The Recovery of Freedom (1980)

On Thursday, Jan. 12, 2023, the author of those words, British historian Paul Johnson, passed into the pages of history himself at the age of 94. One of the most productive British authors and journalists of the last half century, his voluminous writings included more than 50 books, 28 years of columns for London’s Spectator, and hundreds of articles in numerous magazines and newspapers.

In an editorial tribute last weekend, the Wall Street Journal noted that “[f]ew working journalists have written history with as much elan and narrative force” as Johnson did. “This devoted Christian and Catholic gentleman, this truly Renaissance man,” wrote Francis P. Sempa in these pages on Saturday, “was the greatest chronicler of our age.”

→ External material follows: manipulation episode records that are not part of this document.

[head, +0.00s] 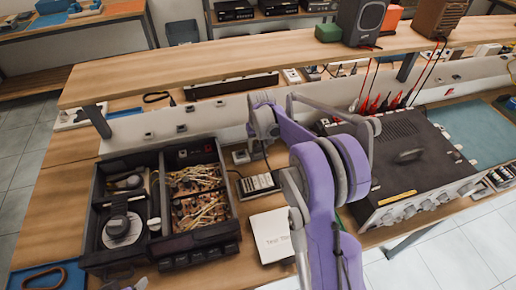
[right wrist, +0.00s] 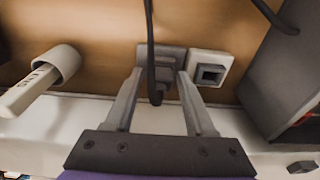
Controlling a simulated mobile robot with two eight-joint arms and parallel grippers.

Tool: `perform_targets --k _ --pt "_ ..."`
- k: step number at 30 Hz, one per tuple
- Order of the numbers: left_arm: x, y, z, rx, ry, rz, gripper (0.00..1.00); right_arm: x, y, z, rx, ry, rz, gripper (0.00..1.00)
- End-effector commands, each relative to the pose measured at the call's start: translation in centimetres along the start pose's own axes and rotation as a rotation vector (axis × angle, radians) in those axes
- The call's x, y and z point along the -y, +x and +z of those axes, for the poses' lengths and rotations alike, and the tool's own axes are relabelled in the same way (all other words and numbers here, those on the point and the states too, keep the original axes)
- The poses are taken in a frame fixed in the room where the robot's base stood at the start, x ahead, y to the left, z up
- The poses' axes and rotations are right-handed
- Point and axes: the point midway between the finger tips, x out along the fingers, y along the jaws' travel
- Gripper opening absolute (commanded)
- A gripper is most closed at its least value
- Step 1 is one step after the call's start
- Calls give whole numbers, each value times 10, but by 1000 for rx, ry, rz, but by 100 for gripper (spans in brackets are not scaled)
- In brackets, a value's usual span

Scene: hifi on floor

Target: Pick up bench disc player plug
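The dark grey plug (right wrist: 164,59) with a black cable rising from it shows in the right wrist view, above the wooden bench top. My right gripper (right wrist: 160,73) is open, with one finger towards each side of the plug. I cannot tell whether the fingers touch it. In the head view my right gripper (head: 259,136) is by the upstand, partly hidden by its own wrist, and the plug is hard to make out. The disc player (head: 160,200) is an open black case left of the gripper.
A white socket block (right wrist: 209,70) sits right beside the plug. A pale cylindrical thing (right wrist: 40,82) lies to its left. The white upstand (head: 210,118) runs behind the gripper. A large grey instrument (head: 400,165) stands right of my arm, and a white booklet (head: 272,235) lies in front.

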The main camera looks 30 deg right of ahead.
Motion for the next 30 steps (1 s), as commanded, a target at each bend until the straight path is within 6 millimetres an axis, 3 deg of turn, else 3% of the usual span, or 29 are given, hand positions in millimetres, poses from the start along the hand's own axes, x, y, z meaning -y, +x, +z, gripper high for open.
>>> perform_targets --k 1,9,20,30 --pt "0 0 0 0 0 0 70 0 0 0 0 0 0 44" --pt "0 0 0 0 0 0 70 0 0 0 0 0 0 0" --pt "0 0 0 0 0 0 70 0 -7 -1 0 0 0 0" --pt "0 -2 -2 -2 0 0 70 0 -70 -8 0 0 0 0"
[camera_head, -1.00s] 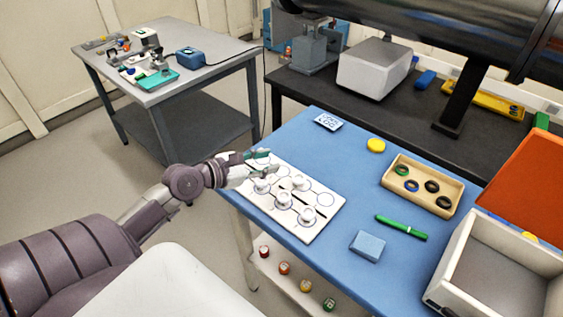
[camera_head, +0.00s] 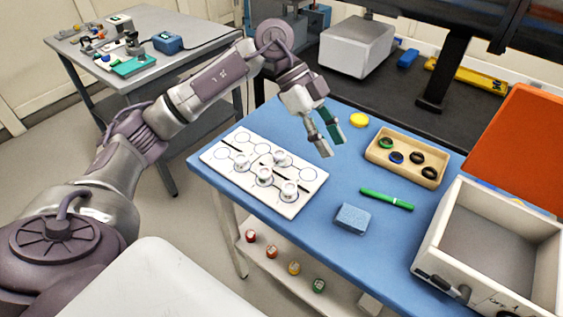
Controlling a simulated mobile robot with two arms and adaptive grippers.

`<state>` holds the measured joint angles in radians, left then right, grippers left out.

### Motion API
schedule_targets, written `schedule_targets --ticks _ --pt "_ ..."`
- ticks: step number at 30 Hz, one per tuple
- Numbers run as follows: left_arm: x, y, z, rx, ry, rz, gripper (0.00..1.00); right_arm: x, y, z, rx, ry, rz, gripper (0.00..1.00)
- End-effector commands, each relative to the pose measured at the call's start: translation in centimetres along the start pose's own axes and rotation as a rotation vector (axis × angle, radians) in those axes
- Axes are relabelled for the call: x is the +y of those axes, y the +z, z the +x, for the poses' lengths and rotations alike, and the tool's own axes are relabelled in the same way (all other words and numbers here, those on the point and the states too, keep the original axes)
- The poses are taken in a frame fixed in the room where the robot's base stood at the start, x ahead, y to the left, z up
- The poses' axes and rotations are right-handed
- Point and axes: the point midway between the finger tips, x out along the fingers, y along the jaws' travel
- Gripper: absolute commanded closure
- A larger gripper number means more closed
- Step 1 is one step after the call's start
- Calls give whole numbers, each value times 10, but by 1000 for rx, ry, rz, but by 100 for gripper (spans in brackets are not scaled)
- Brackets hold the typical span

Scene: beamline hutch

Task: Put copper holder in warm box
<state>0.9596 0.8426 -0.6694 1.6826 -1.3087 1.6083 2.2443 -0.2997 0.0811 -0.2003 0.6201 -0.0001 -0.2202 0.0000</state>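My left gripper (camera_head: 333,148) hangs above the blue table, beyond the white board (camera_head: 222,166). Its grey and teal fingers are apart, with nothing visible between them. My right gripper is not in view.
A dark bench (camera_head: 395,98) stands behind. Several small jars are on the shelf below.

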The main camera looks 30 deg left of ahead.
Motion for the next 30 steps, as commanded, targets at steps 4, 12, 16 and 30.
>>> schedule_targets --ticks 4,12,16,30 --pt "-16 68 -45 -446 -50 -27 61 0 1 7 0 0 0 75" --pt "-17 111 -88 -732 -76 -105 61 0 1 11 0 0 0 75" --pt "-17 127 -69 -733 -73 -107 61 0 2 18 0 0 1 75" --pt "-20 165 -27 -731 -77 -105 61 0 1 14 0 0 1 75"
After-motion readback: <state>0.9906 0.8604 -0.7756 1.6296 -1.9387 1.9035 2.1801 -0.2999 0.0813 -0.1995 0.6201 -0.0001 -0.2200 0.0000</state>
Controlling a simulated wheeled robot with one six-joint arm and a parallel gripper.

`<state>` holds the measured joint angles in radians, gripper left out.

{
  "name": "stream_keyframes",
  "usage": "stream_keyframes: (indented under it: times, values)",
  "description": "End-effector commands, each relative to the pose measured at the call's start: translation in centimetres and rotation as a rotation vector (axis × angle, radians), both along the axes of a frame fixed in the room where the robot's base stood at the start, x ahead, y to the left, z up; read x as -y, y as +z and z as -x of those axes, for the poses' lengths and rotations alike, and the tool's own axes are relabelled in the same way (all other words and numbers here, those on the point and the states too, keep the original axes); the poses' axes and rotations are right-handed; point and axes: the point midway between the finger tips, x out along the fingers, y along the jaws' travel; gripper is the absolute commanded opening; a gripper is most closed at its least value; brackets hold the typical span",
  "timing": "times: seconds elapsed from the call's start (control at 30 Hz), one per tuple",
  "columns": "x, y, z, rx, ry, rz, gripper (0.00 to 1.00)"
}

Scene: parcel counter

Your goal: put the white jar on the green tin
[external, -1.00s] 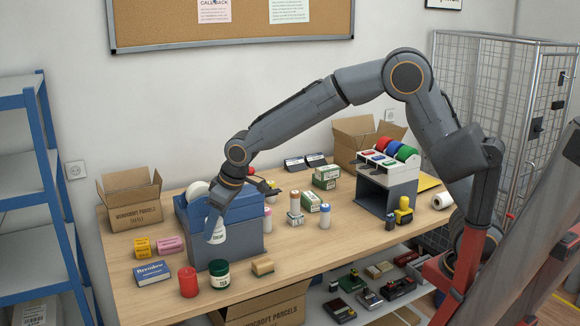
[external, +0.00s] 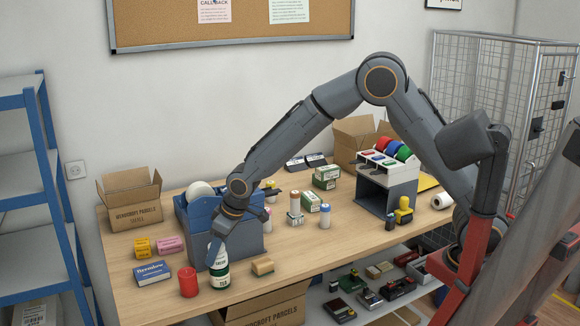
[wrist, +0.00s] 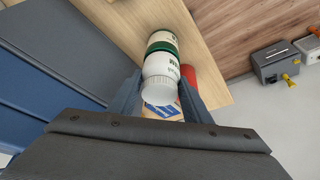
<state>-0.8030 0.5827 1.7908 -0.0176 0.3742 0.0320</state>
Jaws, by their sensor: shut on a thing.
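My gripper (external: 221,243) is shut on the white jar (external: 219,259), a pale jar with green lettering. The jar is held roughly upright, directly above the green tin (external: 220,280), which stands near the table's front edge. The two look lined up, with no clear gap; I cannot tell whether the jar's weight rests on the tin. In the wrist view the white jar (wrist: 160,70) lies between the fingers, with the green tin (wrist: 163,44) just beyond it and partly hidden.
A red cylinder (external: 188,282) stands close left of the tin. A blue box (external: 153,272) lies further left, and a small tan block (external: 262,266) lies to the right. The blue-grey bin (external: 238,215) stands right behind my gripper.

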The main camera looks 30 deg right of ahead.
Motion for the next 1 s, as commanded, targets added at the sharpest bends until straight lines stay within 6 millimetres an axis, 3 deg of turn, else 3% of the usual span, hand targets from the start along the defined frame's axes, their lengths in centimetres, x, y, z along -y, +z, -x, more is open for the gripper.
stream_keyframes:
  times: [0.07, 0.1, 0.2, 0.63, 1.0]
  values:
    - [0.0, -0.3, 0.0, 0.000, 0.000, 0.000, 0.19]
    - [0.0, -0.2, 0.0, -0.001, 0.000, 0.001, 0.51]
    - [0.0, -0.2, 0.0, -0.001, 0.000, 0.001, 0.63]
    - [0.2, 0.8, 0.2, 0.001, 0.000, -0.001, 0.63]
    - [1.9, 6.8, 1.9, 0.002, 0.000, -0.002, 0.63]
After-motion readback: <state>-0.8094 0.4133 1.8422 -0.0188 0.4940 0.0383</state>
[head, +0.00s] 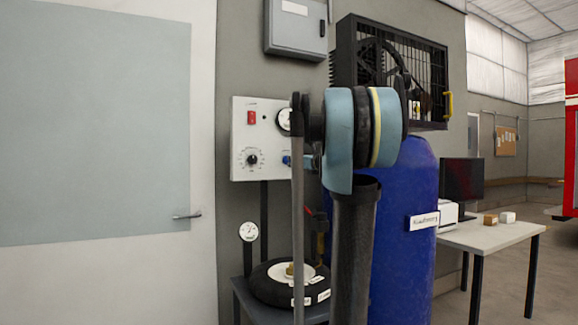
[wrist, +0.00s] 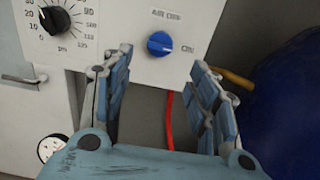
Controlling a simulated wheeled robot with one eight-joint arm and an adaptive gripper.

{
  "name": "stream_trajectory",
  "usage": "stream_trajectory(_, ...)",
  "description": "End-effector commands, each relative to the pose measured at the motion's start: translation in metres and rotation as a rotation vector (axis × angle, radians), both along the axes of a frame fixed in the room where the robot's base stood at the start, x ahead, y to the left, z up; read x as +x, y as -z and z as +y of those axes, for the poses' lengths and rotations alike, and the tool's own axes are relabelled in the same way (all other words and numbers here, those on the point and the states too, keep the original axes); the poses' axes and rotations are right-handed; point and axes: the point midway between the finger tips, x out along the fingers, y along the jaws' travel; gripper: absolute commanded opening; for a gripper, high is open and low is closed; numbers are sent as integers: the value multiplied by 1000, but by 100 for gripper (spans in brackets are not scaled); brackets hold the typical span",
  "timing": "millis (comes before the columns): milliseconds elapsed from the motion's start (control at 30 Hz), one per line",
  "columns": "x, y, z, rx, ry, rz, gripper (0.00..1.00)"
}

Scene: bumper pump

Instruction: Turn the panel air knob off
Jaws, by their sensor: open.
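The blue air knob (wrist: 159,44) sits on the white panel (wrist: 125,25) at the upper middle of the wrist view. Small lettering is above it and what looks like "ON" is at its right; a light mark on the knob seems to run toward that side. My gripper (wrist: 160,65) is open and empty. Its two blue-padded fingers stand left and right below the knob, apart from it. In the head view the knob (head: 287,161) shows at the panel's lower right, and my arm hides most of the gripper and the panel's right edge.
A black dial knob (wrist: 54,20) with a number scale is left of the air knob. A red hose (wrist: 169,120) hangs below the panel. A blue tank (head: 405,240) stands at right. A stand with a black tyre-like ring (head: 268,291) is below.

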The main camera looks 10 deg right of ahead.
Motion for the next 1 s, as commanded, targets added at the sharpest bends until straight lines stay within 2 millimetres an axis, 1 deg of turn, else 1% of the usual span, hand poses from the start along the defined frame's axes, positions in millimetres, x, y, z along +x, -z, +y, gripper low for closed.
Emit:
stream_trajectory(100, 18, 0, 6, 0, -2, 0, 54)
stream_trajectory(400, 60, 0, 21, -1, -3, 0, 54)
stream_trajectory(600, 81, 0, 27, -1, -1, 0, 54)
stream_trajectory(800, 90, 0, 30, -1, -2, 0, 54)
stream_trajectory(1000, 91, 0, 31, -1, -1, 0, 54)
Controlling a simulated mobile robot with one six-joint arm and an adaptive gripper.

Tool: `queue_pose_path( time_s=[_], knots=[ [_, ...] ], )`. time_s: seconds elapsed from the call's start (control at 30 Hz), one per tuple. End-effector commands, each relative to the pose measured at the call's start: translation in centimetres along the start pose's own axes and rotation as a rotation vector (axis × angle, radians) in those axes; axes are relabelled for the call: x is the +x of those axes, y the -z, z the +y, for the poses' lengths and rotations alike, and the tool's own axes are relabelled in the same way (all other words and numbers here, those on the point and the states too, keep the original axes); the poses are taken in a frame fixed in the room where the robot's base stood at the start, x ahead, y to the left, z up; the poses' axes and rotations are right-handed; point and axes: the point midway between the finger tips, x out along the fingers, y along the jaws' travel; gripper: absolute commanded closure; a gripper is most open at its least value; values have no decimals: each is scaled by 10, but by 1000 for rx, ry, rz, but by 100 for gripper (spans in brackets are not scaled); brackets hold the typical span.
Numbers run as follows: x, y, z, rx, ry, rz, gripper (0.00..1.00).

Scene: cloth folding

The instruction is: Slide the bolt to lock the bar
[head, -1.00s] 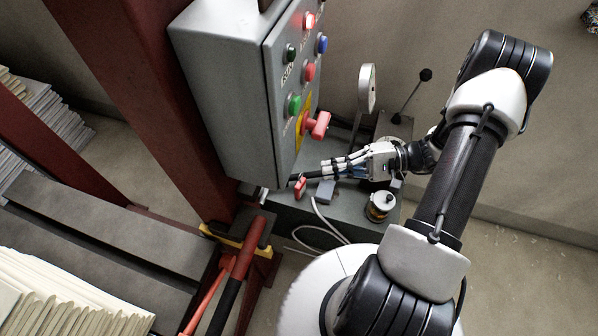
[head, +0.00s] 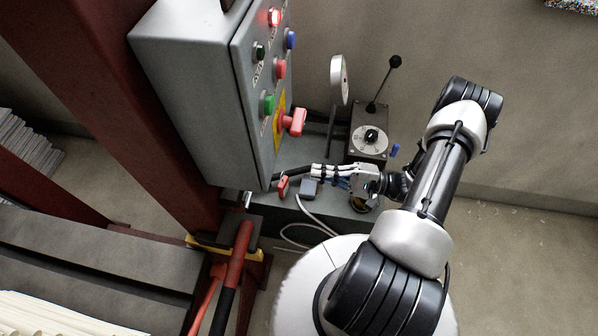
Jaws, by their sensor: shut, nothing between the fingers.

Johnson was himself a consummate intellectual, the honest and scholarly kind committed to truth for the sake of it.

Some of Johnson’s books are masterpieces of epic proportion: Modern Times: A History of the World from the 1920s to the 1980s; Ireland: A Concise History from the Twelfth Century to the Present Day; Art: A New History; The Civilization of Ancient Egypt; The Renaissance; A History of Christianity; A History of the American People; A History of the Jews; and A History of the English People; plus biographies of Mozart, Napoleon, Washington, Churchill, Socrates, John Paul II, and God knows who else (because Johnson wrote a book about Him too). You name it, there’s a good chance Johnson penned an article or a full-blown history of it.

Johnson’s perspective is often described as “conservative,” but I always found his work simply good, factual reporting of history. He didn’t cherry-pick the evidence to support a preconception, let alone a misconception.

In his early days, Johnson’s political outlook was “leftist” by his own admission. But he not only wrote history; he learned from it. And the more he learned, the less credible the leftist perspective was. By the mid-1970s, he was a cogent critic of the Left and its union allies that were bringing Britain to its knees. He later became a friend, adviser, and speechwriter to Prime Minister Margaret Thatcher.

In his 1983 tome Modern Times, Johnson offered this judgment that rings even more true today than it did 40 years ago:

Men are excessively ruthless and cruel not as a rule out of malice but from outraged righteousness. How much more is this true of legally constituted states, invested with all this seeming moral authority of parliaments and congresses and courts of justice! The destructive capacity of an individual, however vicious, is small; of the state, however well-intentioned, almost limitless. Expand the state and the destructive capacity necessarily expands too. Collective righteousness is far more ungovernable than any individual pursuit of revenge.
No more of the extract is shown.